JOB - Find and copy every line in the records that includes the string "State".

Extracted records -

--

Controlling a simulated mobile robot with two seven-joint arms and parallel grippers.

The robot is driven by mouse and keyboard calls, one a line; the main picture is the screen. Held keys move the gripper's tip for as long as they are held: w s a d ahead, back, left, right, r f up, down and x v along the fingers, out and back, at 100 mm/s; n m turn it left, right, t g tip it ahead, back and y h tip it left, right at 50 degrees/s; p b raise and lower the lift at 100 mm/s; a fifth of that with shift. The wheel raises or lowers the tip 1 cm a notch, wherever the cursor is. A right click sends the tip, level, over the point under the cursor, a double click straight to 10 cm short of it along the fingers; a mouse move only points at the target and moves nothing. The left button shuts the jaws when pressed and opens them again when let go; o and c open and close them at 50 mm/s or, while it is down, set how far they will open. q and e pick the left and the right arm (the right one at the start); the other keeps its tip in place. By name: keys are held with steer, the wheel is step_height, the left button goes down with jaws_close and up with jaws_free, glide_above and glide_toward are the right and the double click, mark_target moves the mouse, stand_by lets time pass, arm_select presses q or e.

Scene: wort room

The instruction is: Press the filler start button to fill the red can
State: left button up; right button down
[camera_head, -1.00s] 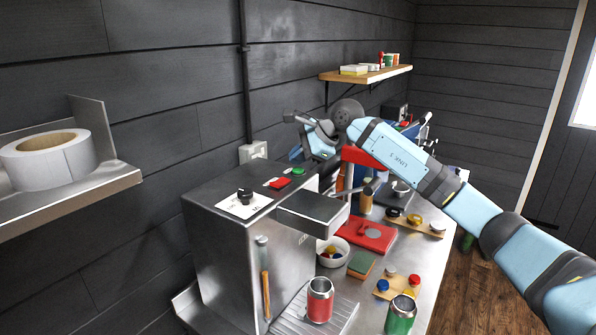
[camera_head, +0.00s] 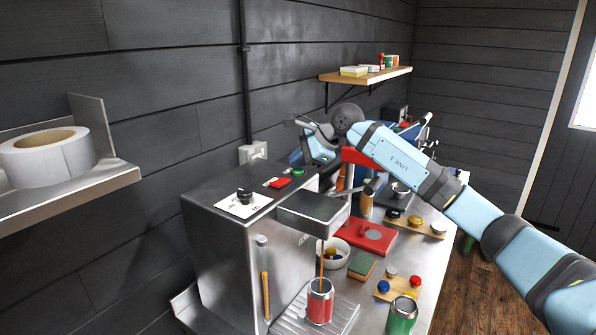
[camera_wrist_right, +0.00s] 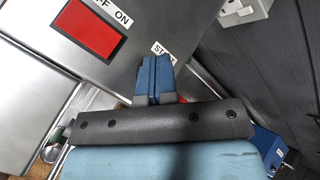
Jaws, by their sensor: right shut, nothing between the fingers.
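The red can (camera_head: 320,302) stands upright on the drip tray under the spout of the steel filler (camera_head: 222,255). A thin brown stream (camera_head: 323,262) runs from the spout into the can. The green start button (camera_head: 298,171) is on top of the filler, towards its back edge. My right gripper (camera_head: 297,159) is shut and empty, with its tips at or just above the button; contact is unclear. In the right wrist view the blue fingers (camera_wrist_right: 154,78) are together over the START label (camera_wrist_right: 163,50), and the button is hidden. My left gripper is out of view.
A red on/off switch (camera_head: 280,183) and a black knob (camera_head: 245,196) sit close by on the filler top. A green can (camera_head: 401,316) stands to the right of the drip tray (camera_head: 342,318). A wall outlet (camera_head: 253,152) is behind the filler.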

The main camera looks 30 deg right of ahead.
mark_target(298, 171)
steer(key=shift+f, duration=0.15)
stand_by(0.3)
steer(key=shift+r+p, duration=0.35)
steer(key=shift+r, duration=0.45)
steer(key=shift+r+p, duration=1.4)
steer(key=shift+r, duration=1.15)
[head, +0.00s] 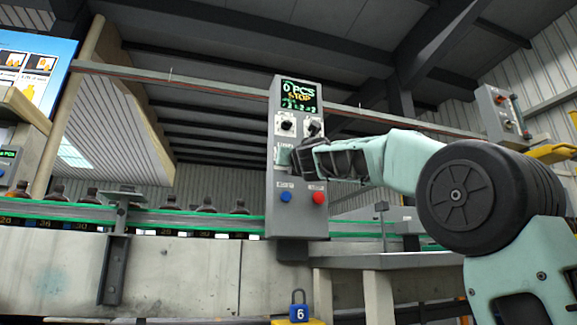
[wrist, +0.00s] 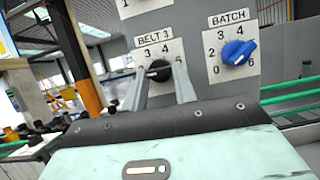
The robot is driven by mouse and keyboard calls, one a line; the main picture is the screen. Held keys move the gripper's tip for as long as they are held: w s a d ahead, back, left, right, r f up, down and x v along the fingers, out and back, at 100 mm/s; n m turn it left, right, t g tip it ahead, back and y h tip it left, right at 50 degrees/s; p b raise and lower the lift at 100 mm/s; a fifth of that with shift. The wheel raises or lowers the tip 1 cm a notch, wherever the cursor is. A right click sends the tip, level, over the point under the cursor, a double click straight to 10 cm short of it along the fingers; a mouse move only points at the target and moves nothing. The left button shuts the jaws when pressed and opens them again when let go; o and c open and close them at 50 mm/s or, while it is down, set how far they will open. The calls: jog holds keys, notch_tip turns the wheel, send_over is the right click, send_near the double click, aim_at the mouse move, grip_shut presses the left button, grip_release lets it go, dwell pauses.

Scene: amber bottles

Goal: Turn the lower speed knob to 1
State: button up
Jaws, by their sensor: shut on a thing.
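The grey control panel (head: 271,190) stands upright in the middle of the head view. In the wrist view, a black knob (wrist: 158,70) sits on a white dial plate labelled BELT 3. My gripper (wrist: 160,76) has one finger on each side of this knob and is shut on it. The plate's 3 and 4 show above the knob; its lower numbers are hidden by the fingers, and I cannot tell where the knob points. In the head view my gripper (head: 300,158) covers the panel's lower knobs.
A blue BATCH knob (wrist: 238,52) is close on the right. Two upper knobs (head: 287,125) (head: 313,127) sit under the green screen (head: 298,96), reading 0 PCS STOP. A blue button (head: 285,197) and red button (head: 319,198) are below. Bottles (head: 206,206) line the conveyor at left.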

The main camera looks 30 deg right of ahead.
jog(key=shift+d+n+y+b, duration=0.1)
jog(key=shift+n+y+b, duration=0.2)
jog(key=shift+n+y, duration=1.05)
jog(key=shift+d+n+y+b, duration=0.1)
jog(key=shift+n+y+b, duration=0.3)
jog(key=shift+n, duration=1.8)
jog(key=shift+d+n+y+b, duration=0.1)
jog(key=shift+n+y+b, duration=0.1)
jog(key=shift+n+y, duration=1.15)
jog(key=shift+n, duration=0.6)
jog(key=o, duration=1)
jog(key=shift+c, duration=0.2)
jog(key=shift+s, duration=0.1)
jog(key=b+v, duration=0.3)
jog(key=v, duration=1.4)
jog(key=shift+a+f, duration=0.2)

--

SOLVED EXERCISE -
State: left button up; right button down
State: button up

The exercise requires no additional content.